NOW therefore, the parties hereto, having exchanged good, valuable and
adequate consideration, the sufficiency of which is acknowledged, hereby agree
as follows:
AGREEMENTS
1. ESTOPPEL AND RATIFICATION. Each party hereto hereby agrees the
Forbearance Agreement, as amended by this Amendment, remains in full force and
effect in accordance with its terms. Castle represents to Xxxxxxx that, as of
the date of this Amendment, no default or event of default has arisen or, based
upon facts or circumstances in existence as of the date of this Amendment, could
arise with the passage of time under the Forbearance Agreement after giving
effect to this Amendment, and Xxxxxxx represents to Castle that Xxxxxxx is not
aware of any facts or circumstances in existence as of the date of this
Amendment under which a default or event has risen or which, with the passage of
time, could arise under the Forbearance Agreement after giving effect to this
Amendment. Each party hereto hereby ratifies and confirms its liabilities,
obligations and agreements under the Forbearance Agreement, as amended by this
Amendment.
2. AMENDMENTS TO FORBEARANCE AGREEMENT. Subject to satisfaction of
the conditions precedent set forth in Section 3 below:
2.1 PARAGRAPH 2.b. Paragraph 2.b of the Forbearance Agreement is
hereby amended by adding the following sentence to the end of that paragraph as
a new last sentence thereof: "Notwithstanding the foregoing, commencing with the
monthly payment due for May 2003, the amount of the monthly payments described
in the first sentence of this paragraph shall be increased to $35,000.00."
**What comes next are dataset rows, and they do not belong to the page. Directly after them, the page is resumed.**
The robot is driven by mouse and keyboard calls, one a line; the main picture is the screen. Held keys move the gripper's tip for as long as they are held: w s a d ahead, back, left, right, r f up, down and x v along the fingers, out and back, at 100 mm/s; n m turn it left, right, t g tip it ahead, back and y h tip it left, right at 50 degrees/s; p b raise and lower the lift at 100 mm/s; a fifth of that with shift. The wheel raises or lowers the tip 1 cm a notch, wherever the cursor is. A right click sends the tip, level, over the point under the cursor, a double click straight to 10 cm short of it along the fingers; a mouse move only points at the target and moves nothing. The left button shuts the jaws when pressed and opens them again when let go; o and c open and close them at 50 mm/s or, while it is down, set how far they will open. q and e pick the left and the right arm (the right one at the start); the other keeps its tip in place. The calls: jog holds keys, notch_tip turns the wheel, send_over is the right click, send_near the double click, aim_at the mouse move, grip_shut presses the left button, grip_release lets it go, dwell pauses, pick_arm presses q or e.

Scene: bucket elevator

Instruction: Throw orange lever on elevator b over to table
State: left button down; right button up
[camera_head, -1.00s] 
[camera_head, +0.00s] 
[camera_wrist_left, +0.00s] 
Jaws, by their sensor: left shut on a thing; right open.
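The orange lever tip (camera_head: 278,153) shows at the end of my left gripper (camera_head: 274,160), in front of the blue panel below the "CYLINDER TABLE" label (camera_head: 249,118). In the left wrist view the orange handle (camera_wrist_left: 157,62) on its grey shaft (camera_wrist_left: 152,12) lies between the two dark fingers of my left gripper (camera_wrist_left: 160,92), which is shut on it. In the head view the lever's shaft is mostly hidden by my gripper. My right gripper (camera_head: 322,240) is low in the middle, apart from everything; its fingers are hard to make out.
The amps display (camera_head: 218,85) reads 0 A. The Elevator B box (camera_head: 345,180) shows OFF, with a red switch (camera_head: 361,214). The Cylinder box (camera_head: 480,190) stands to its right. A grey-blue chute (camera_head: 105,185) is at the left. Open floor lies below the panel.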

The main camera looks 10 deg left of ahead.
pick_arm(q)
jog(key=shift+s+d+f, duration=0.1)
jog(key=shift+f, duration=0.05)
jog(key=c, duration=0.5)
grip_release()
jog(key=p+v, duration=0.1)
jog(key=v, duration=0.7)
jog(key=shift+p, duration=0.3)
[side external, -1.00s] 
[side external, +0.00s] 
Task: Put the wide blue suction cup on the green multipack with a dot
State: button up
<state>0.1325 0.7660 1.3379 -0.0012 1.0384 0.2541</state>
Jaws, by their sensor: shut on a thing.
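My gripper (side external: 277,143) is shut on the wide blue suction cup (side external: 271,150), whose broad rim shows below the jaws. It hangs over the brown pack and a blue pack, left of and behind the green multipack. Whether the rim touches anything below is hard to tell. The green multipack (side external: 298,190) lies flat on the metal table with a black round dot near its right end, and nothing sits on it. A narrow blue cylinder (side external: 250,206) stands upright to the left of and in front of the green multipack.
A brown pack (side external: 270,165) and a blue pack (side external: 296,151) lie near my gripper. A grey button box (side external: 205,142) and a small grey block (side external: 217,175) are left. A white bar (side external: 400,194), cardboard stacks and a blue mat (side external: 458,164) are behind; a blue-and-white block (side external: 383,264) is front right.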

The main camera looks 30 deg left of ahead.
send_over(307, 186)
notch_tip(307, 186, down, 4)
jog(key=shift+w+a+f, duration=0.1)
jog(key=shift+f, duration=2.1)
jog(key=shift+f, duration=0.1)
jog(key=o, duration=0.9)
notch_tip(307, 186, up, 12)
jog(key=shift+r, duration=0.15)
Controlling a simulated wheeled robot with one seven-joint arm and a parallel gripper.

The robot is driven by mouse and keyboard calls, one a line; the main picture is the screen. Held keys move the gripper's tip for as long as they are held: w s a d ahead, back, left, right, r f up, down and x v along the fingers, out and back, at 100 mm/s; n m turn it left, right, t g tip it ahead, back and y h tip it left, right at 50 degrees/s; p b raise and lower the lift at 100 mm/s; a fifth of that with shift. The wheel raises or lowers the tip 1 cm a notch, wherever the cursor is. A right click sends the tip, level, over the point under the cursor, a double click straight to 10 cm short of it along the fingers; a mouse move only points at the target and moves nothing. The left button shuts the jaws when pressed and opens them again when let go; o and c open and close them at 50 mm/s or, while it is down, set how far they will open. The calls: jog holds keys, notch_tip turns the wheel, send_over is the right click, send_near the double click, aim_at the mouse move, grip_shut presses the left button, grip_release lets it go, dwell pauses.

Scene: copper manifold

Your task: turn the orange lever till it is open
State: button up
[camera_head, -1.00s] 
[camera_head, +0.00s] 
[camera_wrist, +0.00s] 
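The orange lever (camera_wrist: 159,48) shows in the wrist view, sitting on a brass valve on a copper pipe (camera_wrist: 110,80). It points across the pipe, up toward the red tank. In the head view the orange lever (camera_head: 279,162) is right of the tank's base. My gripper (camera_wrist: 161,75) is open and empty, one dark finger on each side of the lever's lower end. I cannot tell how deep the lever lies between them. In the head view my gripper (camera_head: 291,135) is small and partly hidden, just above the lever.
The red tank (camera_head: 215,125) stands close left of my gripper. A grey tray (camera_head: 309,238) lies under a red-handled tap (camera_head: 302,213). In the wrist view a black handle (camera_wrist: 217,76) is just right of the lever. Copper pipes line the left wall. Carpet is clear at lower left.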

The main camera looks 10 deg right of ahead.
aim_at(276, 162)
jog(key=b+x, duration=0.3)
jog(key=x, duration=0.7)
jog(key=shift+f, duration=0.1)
2.2 PARAGRAPH 2.c. Paragraph 2.c of the Forbearance Agreement is
hereby amended by deleting the phrase "in the amount of $25,000.00 per month"
and inserting in its place the phrase "in the amount of $30,000.00 per month."
2.3 PARAGRAPH 4.a. Paragraph 4.a of the Forbearance Agreement is
hereby amended by inserting the following language after the term LLC: "other
than a pledge or encumbrance of the stock of the Corporation or the equity
interest in the LLC in favor of the Bank Group; provided, however, such pledge
or encumbrance shall not have greater priority with respect to the Judgment Lien
than did the previous pledge or encumbrance of the stock of the Corporation or
the equity interest in the LLC in favor of the Original Bank Group."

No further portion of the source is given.